Comecemos por explicar a eterna confusão entre mandato coletivo, gabinetes que se juntam e consulta junto ao seu eleitorado pelo eleito (presencial ou via aplicativos). Não são, nem de longe, a mesma coisa.

Mandato coletivo é o nome que se dá para um acordo que os candidatos (no plural) que estão sob o mesmo número de registro fazem com os seus eleitores. O acordo que define o mandato coletivo – se eleito – se dá nesse momento da campanha: o eleitor sabe que está votando num colegiado, não numa pessoa apenas. Ora, quando a chapa vence, o que toma posse oficialmente é um dos covereadores que teve seu nome registrado. Mas, para o eleitor, todos os outros que fizeram campanha e que se apresentaram como candidatos com aquele número foram eleitos por eles. No caso da ColetivA de BH, Sônia Lansky era candidata juntamente com André Xavier, Dehonara Silveira, Juliana do Carmo, Lara Sousa, Lígia de Laurentiis, Rúbia Ferreira Pinto, Rubinho Giaquinto, Sorângela Maria de Souza e Stella Gontijo. Basta pesquisar os votos em cada seção eleitoral recebida para a chapa que se perceberá a força de representação de cada um desses covereadores. Não se tratava de apoiadores, mas covereadores, representantes em mosaico de um único registro.

Já a junção de gabinetes de vereadores já eleitos é um mero arranjo organizacional de vereadores. Arranjo decidido pelos vereadores, não por seus eleitores. Destaco, aqui, o processo decisório que define de onde vem o mando. Houve, em eleição passada, campanha similiar à de um mandato coletivo em Belo Horizonte, mas a experiência após a posse não foi tão radical como a que se apresentava no caso da ColetivA.
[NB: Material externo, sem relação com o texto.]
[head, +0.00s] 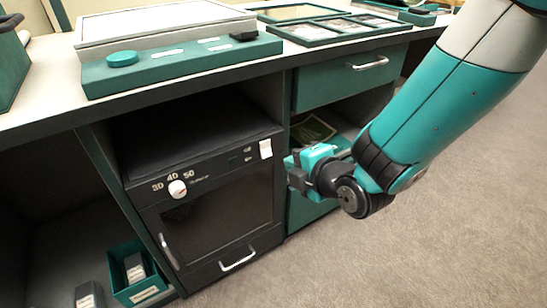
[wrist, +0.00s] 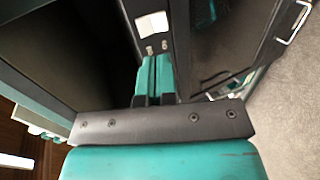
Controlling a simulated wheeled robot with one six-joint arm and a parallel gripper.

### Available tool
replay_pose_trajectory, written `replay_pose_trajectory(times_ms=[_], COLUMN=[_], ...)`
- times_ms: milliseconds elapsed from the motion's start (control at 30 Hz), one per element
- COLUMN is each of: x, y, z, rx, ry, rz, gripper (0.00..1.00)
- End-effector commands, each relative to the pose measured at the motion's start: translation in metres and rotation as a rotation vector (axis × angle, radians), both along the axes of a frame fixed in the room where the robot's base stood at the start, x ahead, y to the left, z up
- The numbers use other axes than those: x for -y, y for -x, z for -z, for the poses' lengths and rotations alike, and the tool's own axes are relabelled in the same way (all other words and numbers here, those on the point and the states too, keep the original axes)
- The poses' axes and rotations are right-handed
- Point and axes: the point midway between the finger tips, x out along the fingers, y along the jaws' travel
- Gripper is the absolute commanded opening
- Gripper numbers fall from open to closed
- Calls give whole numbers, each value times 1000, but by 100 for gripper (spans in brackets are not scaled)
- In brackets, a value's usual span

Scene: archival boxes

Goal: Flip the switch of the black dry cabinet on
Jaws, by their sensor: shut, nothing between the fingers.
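The black dry cabinet (head: 200,215) stands under the counter with its door shut. Its front panel has a white dial knob (head: 177,188) under the numbers 30, 40 and 50. A white rocker switch (head: 265,149) is at the panel's right end; it also shows in the wrist view (wrist: 152,24), just beyond the fingertips. I cannot tell which way the rocker is tipped. My gripper (head: 291,166) is shut and empty, just right of and a little below the switch, apparently not touching it. In the wrist view its teal fingers (wrist: 155,62) lie together, pointing toward the panel.
Above is a counter (head: 40,118) with a teal-based device (head: 180,62) and framed trays (head: 335,27). Right of the cabinet are a green drawer (head: 350,80) and an open shelf. A green box (head: 138,275) sits at lower left. The carpet (head: 400,255) at right is clear.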

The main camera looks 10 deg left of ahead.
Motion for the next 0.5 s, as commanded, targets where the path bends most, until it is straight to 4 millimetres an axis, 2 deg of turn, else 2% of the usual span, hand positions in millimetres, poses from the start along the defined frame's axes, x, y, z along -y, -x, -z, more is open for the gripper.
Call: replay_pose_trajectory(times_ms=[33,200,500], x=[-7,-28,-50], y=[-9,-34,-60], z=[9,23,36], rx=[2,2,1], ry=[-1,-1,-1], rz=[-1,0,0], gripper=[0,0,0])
Também não se pode afirmar que um método de consulta de um vereador eleito junto ao seu eleitorado configure um mandato coletivo. Justamente porque o processo de decisão é concentrado na figura do vereador, não dos seus apoiadores. Uma plenária presencial – como já ocorreu décadas atrás com veradores ou deputados eleitos por professores ou bancários ou outro agrupamento social – ou o uso de um aplicativo para eleitores definirem o que um vereador deve priorizar na Câmara não passa de consulta. Não se trata de processo participativo em que a decisão é tomada pelo conjunto, no caso, dos covereadores.

Pois bem, esse tipo de prática fere de morte a lógica da representação liberal, firmada a partir da teoria das elites onde os eleitores elegem um representante que passa a formar uma elite paga para pensar com acuidade a tomada de decisão de todo processo de gestão pública. Nesse sentido, afirmam os defensores da teoria das elites, o eleitor teria menos tempo que o eleito para refletir e para negociar com outros vereadores, de outras regiões, interesses e ideologias. O eleito vai se distanciando do eleitor porque assume uma função profissionalizada, marcada por acordos e negociações que o cidadão médio nunca terá condições para realizar.

A ColetivA dizia algo muito distinto: tinha um pé no campo institucional e outro nos bairros, nos coletivos por direitos civis e coletivos. Apontava para o século XXI, o século das multidões e coletivos forjados à luz das redes sociais.

Dito isso, vamos à tragédia que destruiu a ColetivA em Belo Horizonte. Há toda uma comoção envolvendo os covereadores eleitos com Sônia Lansky, mas uma dose de realismo indica que agora eles sobreviverão de favor. Seu mandato virou um espectro que ronda a capital mineira. Não há mais vínculo entre o acordo original durante a eleição e sua relação profissional com a Câmara Municipal. A renúncia de Sônia Lansky destruiu essa ponte.
O que ocorreu, afinal?

O principal fator de ruptura é a revolução surda que um modelo coletivo de representação causa na lógica burocrática centralizada da estrutura política brasileira e na representação liberal, individual e elitista, da democracia representativa tal como adotamos no Brasil.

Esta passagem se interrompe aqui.